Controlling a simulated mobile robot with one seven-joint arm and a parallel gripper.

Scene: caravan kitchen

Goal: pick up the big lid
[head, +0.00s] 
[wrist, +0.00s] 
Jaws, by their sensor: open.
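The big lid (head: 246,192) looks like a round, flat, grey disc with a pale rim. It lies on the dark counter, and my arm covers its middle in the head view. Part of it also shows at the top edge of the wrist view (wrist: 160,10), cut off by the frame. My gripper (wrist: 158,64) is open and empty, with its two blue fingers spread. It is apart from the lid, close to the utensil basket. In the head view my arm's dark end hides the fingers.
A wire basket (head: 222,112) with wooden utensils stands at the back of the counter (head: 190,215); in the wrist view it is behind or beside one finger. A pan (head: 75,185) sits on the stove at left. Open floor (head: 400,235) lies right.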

● OBJECTIVE:
Can you give every line above again, exactly as written?

● OUTPUT FOR THIS EXERCISE:
Controlling a simulated mobile robot with one seven-joint arm and a parallel gripper.

Scene: caravan kitchen

Goal: pick up the big lid
[head, +0.00s] 
[wrist, +0.00s] 
Jaws, by their sensor: open.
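The big lid (head: 246,192) looks like a round, flat, grey disc with a pale rim. It lies on the dark counter, and my arm covers its middle in the head view. Part of it also shows at the top edge of the wrist view (wrist: 160,10), cut off by the frame. My gripper (wrist: 158,64) is open and empty, with its two blue fingers spread. It is apart from the lid, close to the utensil basket. In the head view my arm's dark end hides the fingers.
A wire basket (head: 222,112) with wooden utensils stands at the back of the counter (head: 190,215); in the wrist view it is behind or beside one finger. A pan (head: 75,185) sits on the stove at left. Open floor (head: 400,235) lies right.

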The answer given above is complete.